De grandes entreprises telles que Webuild, Fincantieri et Ferrovie dello Stato (FS) prennent les choses en main.

Outre les offres d'apprentissage, par exemple, FS coopère avec les universités et les écoles pour proposer aux étudiants des cours plus ciblés.

"Lorsqu'une entreprise change, les compétences changent également et nous avons besoin de compétences spécifiques, en particulier lorsqu'il s'agit d'emplois basés sur le numérique et l'intelligence artificielle", a déclaré Adriano Mureddu, directeur des ressources humaines du groupe Fs.

NOUVELLES OPPORTUNITÉS

Ces dernières années, Olivieri, diplômé de l'école agro-technique, a dû accepter une série de contrats instables et pas toujours bien rémunérés, dans le contexte d'un secteur agricole en crise en raison des importations d'agrumes bon marché.

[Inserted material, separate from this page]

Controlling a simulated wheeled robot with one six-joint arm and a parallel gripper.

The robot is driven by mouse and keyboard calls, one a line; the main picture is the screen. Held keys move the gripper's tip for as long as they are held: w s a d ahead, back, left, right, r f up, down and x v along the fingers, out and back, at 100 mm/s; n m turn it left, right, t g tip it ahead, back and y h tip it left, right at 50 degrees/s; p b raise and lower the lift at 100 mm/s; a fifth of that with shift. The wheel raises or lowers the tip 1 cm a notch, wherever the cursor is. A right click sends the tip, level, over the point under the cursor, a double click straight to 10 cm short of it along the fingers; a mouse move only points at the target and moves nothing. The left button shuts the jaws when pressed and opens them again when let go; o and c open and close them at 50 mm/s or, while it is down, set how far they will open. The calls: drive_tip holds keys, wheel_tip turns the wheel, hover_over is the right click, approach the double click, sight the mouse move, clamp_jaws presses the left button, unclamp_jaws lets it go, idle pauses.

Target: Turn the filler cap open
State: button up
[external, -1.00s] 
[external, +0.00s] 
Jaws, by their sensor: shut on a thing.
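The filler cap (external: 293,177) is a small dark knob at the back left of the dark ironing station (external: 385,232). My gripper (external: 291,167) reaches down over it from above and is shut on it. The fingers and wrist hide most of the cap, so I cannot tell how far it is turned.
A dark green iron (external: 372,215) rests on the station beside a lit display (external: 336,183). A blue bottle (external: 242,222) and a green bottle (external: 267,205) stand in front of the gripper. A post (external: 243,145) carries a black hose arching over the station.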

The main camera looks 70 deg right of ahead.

Cette année, il s'est inscrit au programme Webuild et travaille désormais sur le chantier de Trappitello, près de Taormine, dans l'équipe de montage de la Tbm, la "taupe mécanique".

"Les cours sont très bons. Ils représentent une grande opportunité pour ceux qui en ont la volonté... vous ne pouvez pas manquer une telle occasion", a-t-il déclaré.

Sur les 10 000 nouvelles embauches prévues au cours des trois prochaines années, Webuild prévoit de sélectionner environ 3 000 personnes dans ses cours de formation. Les écoles sont stratégiquement proches des sites de construction du groupe, souvent situés dans les régions du sud où le taux de chômage est le plus élevé.

Lorenzo Esposito Corcione, 19 ans, originaire de Ligurie et diplômé de l'institut nautique en 2023, est aujourd'hui employé comme opérateur sur le chantier naval de Monfalcone. Il fait partie des 80 personnes embauchées par Fincantieri après avoir été formées dans le cadre du programme "Masters of the Sea" lancé il y a huit mois. Au total, 17 000 candidatures ont été reçues pour ce programme.

"Sans l'aide de cette formation, je ne serais pas ici", a déclaré Esposito Corcione à Reuters à la fin de son service.

"Il y a un monde entre ce que j'ai étudié et ce qui se fait ici", a-t-il conclu.

PROBLÈMES DE CHIFFRES

L'Italie est confrontée à un problème non seulement de compétences, mais aussi de nombre. Sa population est l'une des plus âgées au monde et son taux de natalité est l'un des plus faibles des pays de l'OCDE, avec 1,2 enfant par femme, tandis que les baby-boomers des années 1960 partent à la retraite.

Cela signifie qu'au cours des cinq prochaines années, l'Italie aura besoin de 3,1 à 3,6 millions de nouveaux travailleurs, selon les estimations du groupe d'entreprises Unioncamere.

D'ici 2050, l'Italie comptera près de cinq millions de personnes en moins, dont plus d'un tiers aura plus de 65 ans, selon les prévisions de l'ISTAT. Le besoin de jeunes se fait fortement sentir dans un certain nombre de secteurs, de la construction au tourisme en passant par l'agriculture.

Malgré la rhétorique anti-immigration, le gouvernement a augmenté l'année dernière les quotas de visas de travail pour les citoyens non européens à 452 000 pour la période 2023-2025, soit une augmentation de près de 150 % par rapport aux trois années précédentes.

Au fil des ans, l'Italie a attiré des travailleurs d'autres régions de l'UE, malgré ses salaires relativement bas, mais cela n'a pas aidé à résoudre son déficit de compétences.

Pour l'instant, les écoles et les cours de formation proposés par les grandes entreprises atténuent le problème, offrant de précieuses opportunités à des personnes comme Pasquale Infante, 28 ans, originaire de Campanie et titulaire d'un diplôme d'ingénieur en mécanique. Il travaille aujourd'hui comme opérateur d'usine navale à Marghera.

Il est certain que (ces cours) sont une bonne chose pour les entreprises comme pour les travailleurs. C'est mieux que de les trouver déjà formés. En les formant elles-mêmes, les entreprises savent ce qu'elles leur enseignent", a-t-il déclaré.